_Set exercise_.
Begin with the line that contains "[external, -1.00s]" and end with the line that contains "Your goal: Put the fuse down": copy that span of lines exactly, and nothing outside it.

_Data shown_.

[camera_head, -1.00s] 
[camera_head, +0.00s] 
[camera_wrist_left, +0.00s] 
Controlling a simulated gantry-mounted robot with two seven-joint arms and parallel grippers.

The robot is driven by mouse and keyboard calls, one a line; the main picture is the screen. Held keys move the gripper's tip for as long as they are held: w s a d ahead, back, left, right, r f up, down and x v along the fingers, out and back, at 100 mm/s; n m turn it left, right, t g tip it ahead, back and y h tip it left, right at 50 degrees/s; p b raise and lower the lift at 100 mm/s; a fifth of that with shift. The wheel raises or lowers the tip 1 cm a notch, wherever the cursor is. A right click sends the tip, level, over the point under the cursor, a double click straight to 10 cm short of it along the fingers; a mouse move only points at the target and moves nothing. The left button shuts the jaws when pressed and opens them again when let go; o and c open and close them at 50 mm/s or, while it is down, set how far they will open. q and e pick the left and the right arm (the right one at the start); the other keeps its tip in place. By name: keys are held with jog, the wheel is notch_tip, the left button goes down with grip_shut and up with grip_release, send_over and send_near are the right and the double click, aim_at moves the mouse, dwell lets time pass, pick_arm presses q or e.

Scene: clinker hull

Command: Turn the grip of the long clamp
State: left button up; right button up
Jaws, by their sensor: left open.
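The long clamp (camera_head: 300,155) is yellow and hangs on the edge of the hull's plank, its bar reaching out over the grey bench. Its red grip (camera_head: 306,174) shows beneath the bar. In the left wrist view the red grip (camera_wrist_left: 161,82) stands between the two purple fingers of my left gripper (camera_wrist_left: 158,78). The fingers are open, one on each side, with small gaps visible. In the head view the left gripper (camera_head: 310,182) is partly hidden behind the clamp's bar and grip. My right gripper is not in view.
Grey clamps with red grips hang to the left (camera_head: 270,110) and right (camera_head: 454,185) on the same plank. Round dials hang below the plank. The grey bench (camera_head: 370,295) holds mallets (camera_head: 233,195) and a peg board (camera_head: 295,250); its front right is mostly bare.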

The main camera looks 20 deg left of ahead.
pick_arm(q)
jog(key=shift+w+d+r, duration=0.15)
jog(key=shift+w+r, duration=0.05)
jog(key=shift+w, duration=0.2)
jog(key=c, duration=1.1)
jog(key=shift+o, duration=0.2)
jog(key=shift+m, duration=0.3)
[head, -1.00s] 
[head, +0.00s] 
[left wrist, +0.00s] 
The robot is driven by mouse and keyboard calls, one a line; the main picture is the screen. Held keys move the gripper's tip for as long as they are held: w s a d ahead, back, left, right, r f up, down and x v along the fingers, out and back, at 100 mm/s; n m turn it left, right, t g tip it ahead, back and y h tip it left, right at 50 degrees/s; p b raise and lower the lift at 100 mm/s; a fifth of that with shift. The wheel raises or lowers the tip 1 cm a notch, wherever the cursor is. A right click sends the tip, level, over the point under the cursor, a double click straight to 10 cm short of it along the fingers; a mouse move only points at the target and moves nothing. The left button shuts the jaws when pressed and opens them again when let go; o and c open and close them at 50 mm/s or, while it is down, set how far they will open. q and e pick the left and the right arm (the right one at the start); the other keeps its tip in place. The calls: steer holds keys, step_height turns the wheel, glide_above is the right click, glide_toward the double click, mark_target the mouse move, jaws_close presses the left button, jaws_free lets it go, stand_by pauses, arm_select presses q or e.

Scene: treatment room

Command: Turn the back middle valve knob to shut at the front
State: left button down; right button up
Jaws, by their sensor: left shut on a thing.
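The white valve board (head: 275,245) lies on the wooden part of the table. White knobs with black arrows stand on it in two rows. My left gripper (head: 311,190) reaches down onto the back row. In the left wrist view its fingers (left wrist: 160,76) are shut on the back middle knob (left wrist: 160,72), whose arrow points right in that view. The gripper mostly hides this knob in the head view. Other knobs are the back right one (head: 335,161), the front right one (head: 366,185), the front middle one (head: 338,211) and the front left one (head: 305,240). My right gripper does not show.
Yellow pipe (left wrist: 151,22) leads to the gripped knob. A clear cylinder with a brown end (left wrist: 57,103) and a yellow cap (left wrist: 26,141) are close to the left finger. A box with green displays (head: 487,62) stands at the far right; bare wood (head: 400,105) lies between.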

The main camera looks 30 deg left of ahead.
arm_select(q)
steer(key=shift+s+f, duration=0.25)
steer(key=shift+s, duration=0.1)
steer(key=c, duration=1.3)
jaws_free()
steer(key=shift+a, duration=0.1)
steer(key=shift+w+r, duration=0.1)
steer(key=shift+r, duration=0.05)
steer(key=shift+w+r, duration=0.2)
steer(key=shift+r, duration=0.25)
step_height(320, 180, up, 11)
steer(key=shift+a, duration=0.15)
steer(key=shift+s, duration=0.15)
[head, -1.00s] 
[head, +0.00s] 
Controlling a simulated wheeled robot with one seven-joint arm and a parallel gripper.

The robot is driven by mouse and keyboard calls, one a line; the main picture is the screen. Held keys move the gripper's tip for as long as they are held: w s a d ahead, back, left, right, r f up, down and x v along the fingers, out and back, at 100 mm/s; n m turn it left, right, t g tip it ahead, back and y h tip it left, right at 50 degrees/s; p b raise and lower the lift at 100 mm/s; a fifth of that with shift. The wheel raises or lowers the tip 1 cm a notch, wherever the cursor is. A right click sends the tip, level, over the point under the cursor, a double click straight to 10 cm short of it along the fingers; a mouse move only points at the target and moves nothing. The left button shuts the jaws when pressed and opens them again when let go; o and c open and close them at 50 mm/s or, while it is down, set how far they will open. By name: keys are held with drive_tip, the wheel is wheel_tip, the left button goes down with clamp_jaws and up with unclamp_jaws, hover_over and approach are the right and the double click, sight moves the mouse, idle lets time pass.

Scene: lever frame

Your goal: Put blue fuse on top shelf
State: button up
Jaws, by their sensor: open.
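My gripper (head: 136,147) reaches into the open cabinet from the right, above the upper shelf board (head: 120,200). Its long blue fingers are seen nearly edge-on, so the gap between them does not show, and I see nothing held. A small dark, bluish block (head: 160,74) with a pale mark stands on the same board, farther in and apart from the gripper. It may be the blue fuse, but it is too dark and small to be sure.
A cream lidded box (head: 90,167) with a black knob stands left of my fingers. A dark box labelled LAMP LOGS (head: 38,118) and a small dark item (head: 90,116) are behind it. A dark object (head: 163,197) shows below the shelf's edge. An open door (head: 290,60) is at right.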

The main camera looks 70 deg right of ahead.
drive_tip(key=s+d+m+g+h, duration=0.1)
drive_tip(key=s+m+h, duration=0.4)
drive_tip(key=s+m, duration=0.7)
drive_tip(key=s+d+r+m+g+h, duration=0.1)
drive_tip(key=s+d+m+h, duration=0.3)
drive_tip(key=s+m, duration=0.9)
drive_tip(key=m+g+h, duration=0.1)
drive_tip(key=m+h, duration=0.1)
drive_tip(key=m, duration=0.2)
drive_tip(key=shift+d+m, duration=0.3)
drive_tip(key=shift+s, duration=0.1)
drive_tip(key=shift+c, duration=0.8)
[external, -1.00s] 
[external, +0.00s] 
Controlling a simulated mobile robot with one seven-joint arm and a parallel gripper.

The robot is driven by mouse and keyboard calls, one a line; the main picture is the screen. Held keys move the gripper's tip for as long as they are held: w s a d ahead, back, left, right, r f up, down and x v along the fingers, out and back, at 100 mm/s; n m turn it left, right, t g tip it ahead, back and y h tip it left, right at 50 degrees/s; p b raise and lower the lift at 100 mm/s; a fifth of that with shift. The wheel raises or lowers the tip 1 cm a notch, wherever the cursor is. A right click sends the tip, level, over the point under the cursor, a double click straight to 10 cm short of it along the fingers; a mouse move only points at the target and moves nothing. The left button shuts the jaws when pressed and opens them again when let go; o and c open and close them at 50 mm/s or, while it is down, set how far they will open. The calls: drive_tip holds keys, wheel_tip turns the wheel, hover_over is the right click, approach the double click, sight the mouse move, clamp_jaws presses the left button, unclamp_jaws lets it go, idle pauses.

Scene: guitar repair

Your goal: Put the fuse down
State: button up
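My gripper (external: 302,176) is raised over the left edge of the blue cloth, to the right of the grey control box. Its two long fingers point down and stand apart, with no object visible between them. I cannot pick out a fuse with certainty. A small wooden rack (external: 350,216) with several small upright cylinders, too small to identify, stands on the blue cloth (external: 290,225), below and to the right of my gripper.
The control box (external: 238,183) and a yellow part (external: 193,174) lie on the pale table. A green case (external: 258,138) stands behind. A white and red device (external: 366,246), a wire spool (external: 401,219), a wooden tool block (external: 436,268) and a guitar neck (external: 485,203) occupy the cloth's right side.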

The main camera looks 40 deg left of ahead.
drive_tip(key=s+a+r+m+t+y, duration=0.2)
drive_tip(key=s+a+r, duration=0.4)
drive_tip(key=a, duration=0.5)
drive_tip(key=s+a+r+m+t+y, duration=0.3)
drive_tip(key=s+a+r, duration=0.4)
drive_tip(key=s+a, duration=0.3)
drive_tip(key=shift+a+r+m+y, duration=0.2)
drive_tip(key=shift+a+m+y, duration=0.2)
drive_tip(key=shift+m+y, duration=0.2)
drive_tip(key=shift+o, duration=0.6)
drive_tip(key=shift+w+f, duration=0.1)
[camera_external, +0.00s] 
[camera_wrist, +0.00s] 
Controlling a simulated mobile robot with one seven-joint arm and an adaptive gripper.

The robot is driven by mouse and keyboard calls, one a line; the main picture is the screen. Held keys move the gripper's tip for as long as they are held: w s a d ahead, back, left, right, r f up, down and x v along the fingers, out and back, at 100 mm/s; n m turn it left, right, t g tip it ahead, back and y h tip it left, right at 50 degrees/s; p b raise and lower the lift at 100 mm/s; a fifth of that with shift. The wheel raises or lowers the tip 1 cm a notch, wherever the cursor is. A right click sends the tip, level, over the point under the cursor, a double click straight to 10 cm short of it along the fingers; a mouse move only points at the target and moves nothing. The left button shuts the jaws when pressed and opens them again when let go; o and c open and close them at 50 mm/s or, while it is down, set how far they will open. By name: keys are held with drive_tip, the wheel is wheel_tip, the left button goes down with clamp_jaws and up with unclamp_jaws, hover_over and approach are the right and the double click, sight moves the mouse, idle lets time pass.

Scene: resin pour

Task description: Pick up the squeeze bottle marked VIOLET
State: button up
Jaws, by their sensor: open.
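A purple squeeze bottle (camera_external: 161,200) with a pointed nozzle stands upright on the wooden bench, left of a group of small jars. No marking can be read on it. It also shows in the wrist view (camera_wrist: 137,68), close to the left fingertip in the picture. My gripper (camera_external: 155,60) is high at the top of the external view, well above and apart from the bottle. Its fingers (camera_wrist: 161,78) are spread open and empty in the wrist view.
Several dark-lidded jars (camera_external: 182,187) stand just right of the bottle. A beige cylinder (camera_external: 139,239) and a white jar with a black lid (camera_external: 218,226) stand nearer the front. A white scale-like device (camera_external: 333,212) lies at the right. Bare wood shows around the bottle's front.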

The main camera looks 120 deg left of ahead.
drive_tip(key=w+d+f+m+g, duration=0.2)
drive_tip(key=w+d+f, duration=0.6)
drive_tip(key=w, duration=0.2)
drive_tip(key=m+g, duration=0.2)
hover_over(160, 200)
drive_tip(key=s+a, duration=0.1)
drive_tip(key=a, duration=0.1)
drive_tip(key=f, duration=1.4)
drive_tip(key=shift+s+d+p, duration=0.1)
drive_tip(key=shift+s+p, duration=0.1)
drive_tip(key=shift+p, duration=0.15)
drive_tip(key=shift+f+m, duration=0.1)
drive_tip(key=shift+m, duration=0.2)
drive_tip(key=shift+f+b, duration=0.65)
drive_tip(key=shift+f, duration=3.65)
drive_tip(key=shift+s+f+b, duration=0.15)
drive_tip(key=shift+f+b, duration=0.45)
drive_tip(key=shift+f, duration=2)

_Solution for this task_.
[external, -1.00s] 
[external, +0.00s] 
Controlling a simulated mobile robot with one seven-joint arm and a parallel gripper.

The robot is driven by mouse and keyboard calls, one a line; the main picture is the screen. Held keys move the gripper's tip for as long as they are held: w s a d ahead, back, left, right, r f up, down and x v along the fingers, out and back, at 100 mm/s; n m turn it left, right, t g tip it ahead, back and y h tip it left, right at 50 degrees/s; p b raise and lower the lift at 100 mm/s; a fifth of that with shift. The wheel raises or lowers the tip 1 cm a notch, wherever the cursor is. A right click sends the tip, level, over the point under the cursor, a double click straight to 10 cm short of it along the fingers; a mouse move only points at the target and moves nothing. The left button shuts the jaws when pressed and opens them again when let go; o and c open and close them at 50 mm/s or, while it is down, set how far they will open. The calls: drive_tip holds keys, wheel_tip turns the wheel, hover_over is the right click, approach the double click, sight the mouse move, clamp_jaws presses the left button, unclamp_jaws lets it go, idle pauses.

Scene: guitar repair

Your goal: Put the fuse down

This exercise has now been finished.